One of the challenges for the 2019 World Class bartender competition, which was to create a pre-canned Johnnie Walker Highball. “It’s a daunting challenge because a lot of people would question how many flavours could you possibly get out of it. But every single drink was different,” Reynolds explains. “But the way bars are heading now, they want drinks that mean quick service, simplicity and easy access for their bartenders. There’s no longer five deep at the bar, someone shaking and stirring drinks until their arms are falling off. It’s quick, easy, clean and about dedicating more time to the customer than just being behind the bar, busy. Pre-bottled Highballs offer a really good way to do that”.

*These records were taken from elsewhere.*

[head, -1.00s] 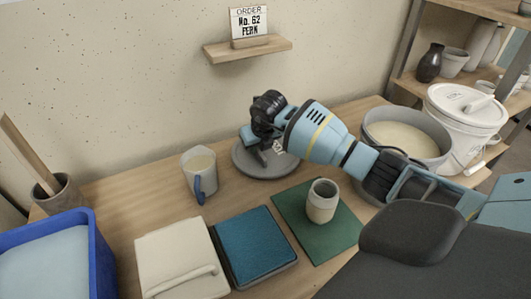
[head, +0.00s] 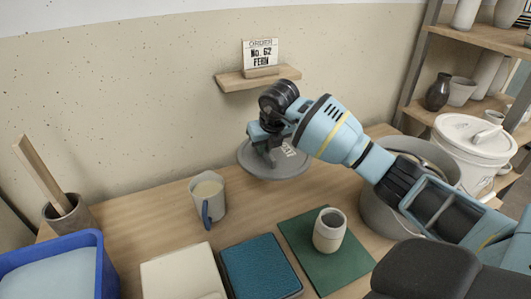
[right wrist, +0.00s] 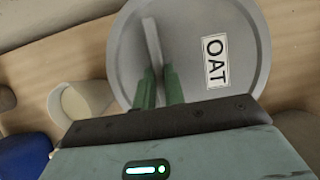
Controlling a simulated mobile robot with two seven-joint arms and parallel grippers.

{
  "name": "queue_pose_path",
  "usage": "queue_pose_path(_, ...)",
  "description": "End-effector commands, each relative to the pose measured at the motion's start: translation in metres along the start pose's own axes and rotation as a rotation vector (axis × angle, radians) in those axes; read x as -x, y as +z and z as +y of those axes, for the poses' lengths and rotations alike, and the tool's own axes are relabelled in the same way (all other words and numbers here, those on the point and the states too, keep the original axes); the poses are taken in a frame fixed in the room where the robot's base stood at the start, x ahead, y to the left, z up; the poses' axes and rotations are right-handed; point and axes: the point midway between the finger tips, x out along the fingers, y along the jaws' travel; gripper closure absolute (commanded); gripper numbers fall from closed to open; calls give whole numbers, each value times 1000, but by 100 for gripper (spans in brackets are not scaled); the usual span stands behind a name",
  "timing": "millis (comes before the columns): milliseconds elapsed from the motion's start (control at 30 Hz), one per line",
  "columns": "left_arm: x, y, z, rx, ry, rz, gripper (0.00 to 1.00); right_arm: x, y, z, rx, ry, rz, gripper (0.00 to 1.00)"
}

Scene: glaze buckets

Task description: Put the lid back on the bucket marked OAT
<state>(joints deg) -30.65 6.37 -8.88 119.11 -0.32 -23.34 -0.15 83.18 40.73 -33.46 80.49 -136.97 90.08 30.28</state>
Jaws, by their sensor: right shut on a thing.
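A round grey lid (head: 296,165) marked OAT hangs from my right gripper (head: 267,150), in front of the wall. In the right wrist view, the lid (right wrist: 240,35) fills the upper middle with its OAT label facing up. The green fingers of my right gripper (right wrist: 159,82) are shut on its bar handle. The lid is a little above the table. A grey open bucket (head: 374,212) of cream glaze stands to the right, partly behind my right arm. I see no marking on it. My left gripper is out of view.
A grey mug (head: 208,198) stands left of the lid. A beige cup (head: 329,232) stands on a green mat (head: 300,232). A blue book-like block (head: 260,268) and a blue tub (head: 98,262) lie nearer. A white lidded bucket (head: 470,150) stands at right.

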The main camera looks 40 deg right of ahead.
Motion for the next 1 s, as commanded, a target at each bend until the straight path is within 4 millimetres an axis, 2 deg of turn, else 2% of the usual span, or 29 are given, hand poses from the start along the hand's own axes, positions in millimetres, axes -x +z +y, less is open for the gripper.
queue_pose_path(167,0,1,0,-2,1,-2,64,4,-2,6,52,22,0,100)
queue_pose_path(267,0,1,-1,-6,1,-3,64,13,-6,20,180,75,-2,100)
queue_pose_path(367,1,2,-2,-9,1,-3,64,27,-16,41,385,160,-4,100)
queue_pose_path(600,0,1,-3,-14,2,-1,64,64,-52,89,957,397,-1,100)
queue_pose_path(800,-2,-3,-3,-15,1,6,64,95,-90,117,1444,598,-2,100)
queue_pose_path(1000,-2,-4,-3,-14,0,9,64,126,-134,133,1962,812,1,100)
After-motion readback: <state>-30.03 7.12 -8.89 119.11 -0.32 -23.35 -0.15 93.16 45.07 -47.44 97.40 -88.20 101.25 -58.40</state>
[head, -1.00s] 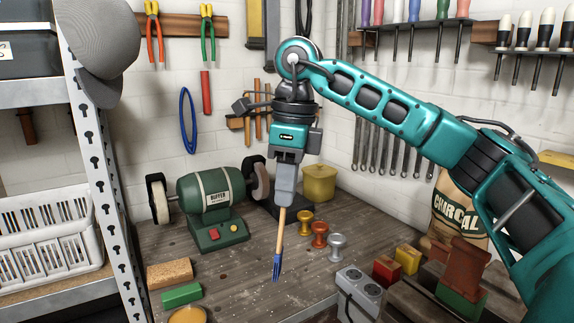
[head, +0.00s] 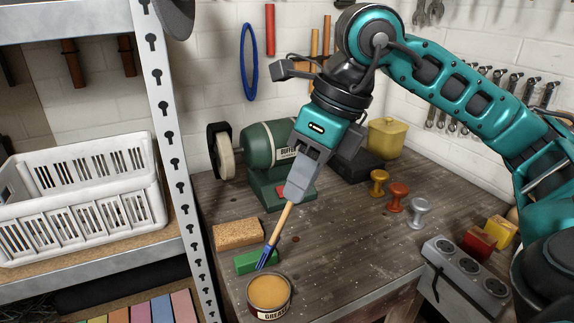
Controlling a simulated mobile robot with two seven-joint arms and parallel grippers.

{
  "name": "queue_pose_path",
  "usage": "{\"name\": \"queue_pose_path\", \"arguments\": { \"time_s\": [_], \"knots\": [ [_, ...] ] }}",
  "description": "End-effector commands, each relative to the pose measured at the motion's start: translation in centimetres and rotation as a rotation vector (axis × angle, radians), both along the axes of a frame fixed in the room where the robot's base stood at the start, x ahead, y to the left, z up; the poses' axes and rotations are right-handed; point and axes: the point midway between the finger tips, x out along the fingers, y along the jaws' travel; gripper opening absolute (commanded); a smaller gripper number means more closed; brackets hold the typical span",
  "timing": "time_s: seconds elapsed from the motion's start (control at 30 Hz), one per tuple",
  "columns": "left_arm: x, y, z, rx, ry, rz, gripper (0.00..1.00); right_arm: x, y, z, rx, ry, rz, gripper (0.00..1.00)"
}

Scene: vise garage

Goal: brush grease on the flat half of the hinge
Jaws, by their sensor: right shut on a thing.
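My right gripper (head: 297,190) is shut on the wooden handle of a brush (head: 279,226). The brush tilts down to the left, and its blue bristle end is just above and behind the rim of the grease tin (head: 268,291), in front of the green block in the picture. The tin is open, full of tan grease, and stands at the front of the bench. Whether the bristles carry grease cannot be told. The hinge is not in view. My left gripper is not in view.
A green buffer (head: 262,148) stands behind the gripper. A cork block (head: 238,233) and a green block (head: 252,261) lie behind the tin. Knobs (head: 398,194) and a power strip (head: 464,276) are to the right. A shelf with a white basket (head: 80,195) is left.

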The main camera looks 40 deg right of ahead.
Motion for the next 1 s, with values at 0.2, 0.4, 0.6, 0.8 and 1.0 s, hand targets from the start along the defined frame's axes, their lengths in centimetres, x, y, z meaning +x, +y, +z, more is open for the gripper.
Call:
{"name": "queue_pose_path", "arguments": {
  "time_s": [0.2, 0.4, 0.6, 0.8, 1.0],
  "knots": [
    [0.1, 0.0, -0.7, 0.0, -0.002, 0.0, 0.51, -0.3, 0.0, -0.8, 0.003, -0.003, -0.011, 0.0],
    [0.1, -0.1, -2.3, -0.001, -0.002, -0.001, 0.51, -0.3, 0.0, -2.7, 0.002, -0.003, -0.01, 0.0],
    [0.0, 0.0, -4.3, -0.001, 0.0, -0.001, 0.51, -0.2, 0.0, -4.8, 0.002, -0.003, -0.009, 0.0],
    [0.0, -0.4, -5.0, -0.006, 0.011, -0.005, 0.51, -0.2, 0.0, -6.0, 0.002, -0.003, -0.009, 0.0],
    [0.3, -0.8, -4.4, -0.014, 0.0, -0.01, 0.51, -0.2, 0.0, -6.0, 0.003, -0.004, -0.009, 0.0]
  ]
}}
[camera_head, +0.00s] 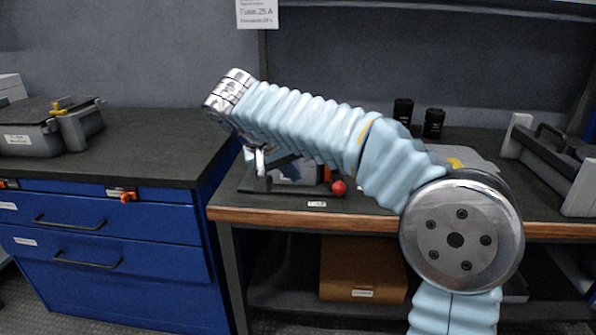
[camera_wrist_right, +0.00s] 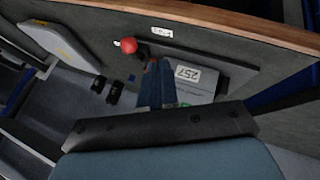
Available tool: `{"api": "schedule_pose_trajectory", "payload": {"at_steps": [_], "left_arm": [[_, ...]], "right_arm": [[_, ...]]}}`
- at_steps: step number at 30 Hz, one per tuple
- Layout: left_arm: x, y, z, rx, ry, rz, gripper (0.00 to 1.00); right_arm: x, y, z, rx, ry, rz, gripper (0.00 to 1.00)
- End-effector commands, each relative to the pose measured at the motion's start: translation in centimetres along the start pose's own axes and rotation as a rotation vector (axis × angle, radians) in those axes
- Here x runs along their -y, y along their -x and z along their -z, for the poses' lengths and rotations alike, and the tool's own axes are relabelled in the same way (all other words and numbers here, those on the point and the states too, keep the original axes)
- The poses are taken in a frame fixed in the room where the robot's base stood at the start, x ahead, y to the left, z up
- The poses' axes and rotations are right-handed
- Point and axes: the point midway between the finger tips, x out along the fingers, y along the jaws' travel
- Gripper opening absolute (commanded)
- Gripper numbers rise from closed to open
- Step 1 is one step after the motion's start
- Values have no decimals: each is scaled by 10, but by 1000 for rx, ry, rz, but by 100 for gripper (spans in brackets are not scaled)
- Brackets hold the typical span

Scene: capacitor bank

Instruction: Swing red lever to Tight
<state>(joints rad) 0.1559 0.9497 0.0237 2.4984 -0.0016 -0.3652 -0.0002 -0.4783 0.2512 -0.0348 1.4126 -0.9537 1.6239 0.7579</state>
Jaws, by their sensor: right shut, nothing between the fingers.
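The red ball knob (camera_head: 338,187) of the lever sits just behind the front edge of the wood-edged bench, beside a small white label (camera_head: 316,204) too small to read. In the right wrist view the red knob (camera_wrist_right: 128,45) is just ahead and to the left of my fingertips, apart from them. Most of the lever's shaft is hidden. My right gripper (camera_head: 260,162) hangs over the bench, left of the knob; in the wrist view its fingers (camera_wrist_right: 155,68) are together and hold nothing. My left gripper is out of view.
A grey device with a "257" display (camera_wrist_right: 195,78) stands close to my right fingers. Two black cylinders (camera_head: 433,123) stand at the back of the bench. A grey handled case (camera_head: 560,160) is at right.

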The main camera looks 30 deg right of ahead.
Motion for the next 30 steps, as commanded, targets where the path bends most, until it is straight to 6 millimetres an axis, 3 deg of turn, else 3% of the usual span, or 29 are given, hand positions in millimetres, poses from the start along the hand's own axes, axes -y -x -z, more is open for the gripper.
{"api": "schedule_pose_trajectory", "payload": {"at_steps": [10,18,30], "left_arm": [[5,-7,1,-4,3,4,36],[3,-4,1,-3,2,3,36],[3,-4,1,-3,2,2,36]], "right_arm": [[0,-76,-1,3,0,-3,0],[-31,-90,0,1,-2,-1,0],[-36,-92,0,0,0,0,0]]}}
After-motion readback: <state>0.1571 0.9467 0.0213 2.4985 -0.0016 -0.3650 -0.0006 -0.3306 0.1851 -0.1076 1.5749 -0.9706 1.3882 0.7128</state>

Changing perceptions around whisky is very much an ongoing process, however. Reynolds recalls being told off a few years ago for combining Lagavulin 16 Year Old and Coca Cola. He was told in no uncertain terms that you don’t make a 16-year-old whisky to be mixed with Coke. By Fèis Ìle 2019, he was serving a ‘Smokey Cokey Floaty’, made with Lagavulin 16, Coca Cola and a scoop of ice cream on top. “We’re always looking to bring more diversity to the category, whether that’s women or young people. At a lot of recent events and festivals we’ve been making Highballs with peach tea, green tea, lemon, ginger and elderflower, so that’s five very different flavours,” he says. “If you went back 15 years and talked about mixing elderflower with Scotch, people would recoil and say ‘What are you talking about, what’s going on here?’ But that’s silly because I can’t honestly name another spirit category that has that breadth of flavour that Scotch has. We have the smoke, we have the sweetness, the fruit, the waxiness, the wood. It’s incredible. Accessibility is the key for us”.

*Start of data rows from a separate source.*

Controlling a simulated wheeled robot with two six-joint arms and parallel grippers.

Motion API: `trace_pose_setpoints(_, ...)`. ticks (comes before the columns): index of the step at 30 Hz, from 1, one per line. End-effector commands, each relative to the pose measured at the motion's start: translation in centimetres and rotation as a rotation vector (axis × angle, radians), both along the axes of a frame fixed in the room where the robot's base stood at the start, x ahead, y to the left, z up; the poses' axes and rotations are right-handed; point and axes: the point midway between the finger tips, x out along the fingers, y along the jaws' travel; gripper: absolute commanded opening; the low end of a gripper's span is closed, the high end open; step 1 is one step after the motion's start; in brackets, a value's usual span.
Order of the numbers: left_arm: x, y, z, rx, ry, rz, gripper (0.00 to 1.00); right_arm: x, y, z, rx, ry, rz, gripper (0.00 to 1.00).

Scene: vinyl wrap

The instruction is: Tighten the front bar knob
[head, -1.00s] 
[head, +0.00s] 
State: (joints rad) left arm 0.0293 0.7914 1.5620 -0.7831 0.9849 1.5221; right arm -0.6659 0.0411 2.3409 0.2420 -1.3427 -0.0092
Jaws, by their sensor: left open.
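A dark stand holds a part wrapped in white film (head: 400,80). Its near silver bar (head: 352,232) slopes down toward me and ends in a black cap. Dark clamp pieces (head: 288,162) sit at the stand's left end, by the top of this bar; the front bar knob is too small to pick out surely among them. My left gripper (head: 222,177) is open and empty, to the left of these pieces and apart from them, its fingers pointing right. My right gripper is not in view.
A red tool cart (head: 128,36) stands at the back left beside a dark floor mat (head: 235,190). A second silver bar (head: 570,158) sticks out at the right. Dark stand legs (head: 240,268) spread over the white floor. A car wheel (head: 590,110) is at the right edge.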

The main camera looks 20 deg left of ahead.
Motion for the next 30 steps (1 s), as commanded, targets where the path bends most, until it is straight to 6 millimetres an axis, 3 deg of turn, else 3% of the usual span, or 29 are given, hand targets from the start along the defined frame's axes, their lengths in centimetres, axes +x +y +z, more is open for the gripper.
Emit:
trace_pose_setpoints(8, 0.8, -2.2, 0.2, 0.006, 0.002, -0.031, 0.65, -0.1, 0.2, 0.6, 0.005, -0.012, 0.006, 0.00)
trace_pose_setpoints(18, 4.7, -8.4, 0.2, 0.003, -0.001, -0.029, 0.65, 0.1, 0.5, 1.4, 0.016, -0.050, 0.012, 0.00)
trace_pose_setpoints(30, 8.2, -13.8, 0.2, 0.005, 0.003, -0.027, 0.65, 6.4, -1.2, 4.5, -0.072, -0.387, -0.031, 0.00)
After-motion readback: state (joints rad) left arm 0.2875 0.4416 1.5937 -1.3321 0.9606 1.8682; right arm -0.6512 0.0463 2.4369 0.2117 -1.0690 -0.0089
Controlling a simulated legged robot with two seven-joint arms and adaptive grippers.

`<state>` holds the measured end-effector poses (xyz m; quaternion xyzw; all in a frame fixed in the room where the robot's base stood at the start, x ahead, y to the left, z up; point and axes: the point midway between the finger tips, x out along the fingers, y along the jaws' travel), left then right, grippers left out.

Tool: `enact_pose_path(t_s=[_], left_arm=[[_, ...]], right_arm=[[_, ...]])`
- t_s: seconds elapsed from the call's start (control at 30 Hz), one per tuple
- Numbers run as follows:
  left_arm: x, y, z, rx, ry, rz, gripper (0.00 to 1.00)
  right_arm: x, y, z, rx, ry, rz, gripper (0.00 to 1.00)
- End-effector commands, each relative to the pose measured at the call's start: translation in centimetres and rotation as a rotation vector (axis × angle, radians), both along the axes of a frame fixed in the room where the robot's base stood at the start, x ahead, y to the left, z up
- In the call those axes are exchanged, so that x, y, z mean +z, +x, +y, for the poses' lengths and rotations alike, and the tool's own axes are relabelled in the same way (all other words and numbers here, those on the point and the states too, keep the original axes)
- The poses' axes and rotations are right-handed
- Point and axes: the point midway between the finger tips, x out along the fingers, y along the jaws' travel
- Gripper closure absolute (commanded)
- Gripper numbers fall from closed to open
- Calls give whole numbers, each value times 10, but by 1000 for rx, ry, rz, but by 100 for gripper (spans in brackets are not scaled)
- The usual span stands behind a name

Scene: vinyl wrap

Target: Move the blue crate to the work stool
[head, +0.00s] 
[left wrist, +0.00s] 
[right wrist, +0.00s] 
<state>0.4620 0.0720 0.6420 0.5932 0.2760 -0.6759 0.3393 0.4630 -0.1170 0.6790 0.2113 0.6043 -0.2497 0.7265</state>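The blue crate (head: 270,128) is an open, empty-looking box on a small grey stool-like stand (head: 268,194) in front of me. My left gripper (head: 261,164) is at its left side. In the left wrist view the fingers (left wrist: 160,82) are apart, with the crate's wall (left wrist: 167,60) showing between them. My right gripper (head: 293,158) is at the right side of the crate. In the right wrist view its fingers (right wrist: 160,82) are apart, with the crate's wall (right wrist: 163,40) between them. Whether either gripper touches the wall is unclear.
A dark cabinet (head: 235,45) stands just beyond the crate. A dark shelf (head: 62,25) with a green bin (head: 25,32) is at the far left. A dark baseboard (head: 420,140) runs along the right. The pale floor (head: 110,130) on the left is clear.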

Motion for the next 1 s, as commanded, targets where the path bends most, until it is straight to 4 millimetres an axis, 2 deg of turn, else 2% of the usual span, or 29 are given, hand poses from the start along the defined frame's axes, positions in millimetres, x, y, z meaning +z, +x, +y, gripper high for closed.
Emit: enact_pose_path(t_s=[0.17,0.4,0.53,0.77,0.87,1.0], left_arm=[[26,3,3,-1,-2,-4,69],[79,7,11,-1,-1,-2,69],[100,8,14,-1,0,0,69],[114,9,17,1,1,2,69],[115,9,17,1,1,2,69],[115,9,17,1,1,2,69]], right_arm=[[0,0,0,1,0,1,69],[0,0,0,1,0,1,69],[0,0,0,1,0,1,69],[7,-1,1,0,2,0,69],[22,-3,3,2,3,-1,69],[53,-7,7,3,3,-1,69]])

With this in mind, the first of the four expressions arrives. It’s the Jal-Jeera, a mix of Johnnie Walker Black, apple and chaat masala ginger ale. “The smoked apple note and then that addition of masala has just given it such a unique taste. It reminds me of smoked fish, kedgeree style, which is such a weird tasting note to put into something so refreshing but it really works. I’m a fiend for spicy food, I absolutely love it and this one is perfect for it,” Reynolds says of it. I think it’s fabulous, instantly refreshing and beautifully spiced and the aromatic combination of the ginger and apple is wonderful.
We then moved on to the Passion Fruit Lassi, a combination of Johnnie Walker Gold, passion fruit, pandan and clarified yoghurt soda. “This one I think is very much based around the Pornstar Martini. The fact that they’ve used passion fruit, yoghurt and pandan just makes it a little bit more accessible to the regular drinker. It’s super-fruity and creamy,” says Reynolds. “Gold Label has got this amazing viscosity to it and oiliness which kind of coats the palate and they’ve taken that element from it and then recreated it in a soda. If you gave this and the Sandalwood Sharbat to anyone they wouldn’t bet their money on whisky being in it.” We both agree that this isn’t our personal favourite of the selection, but it’s interesting because it totally differs from what your expectation of a whisky and soda would be in the best possible way.
Next, we tried that Sandalwood Sharbat, a Highball consisting of Johnnie Walker Green, amontillado sherry, sandalwood and banana soda. “The Green Label has got Talisker, Linkwood, Cragganmore and Caol Ila in there and the sandalwood brings out all the wonderful wood characteristics from the four distilleries. The amontillado sherry complements the bit of saltiness from the Caol Ila, but again this is a really refreshing and easygoing serve,” Reynolds says. “Throughout this range, they’ve done a really good job of dissecting the whisky in terms of its flavours”. This was probably the highlight of the range for me, it’s complex and bittersweet and ridiculously moreish. I’d drink the soda element on its own happily and the touch of sherry is beautifully measured.
Finally, we tried the showstopper of the range. The Nepalese Butter Tea, which was made from Johnnie Walker Blue Label, pineapple caramel, brown butter, milk oolong tea and Champagne, is served in a Champagne-style bottle and intended for four people to share. “The flavours are great. Whisky and Champagne is an overlooked pairing, for sure. But when we did the Blue Label tasting we agreed that it’s got waves of flavours which is why the ingredients they’ve used here, the milk oolong, the Champagne, they’re quite delicate so they don’t take away too much from the whisky,” Reynolds explains. This is by far the most indulgent of the range and it’s an interesting demonstration into how you can turn a humble serve into a premium cocktail. It’s still refreshing enough to work as a Highball, but the butter element, in particular, adds a decadent richness that’s amazing, although I would say best enjoyed in small quantities.
Tasting this range, my immediate thought is that I know people who don’t like whisky who would happily drink these cocktails. It’s an impressively comprehensive selection for just four drinks and I can imagine that there will be something there for everyone. If these Johnnie Walker whisky highballs are a sign of the direction that whisky drinking is going in, I think we’re on to something.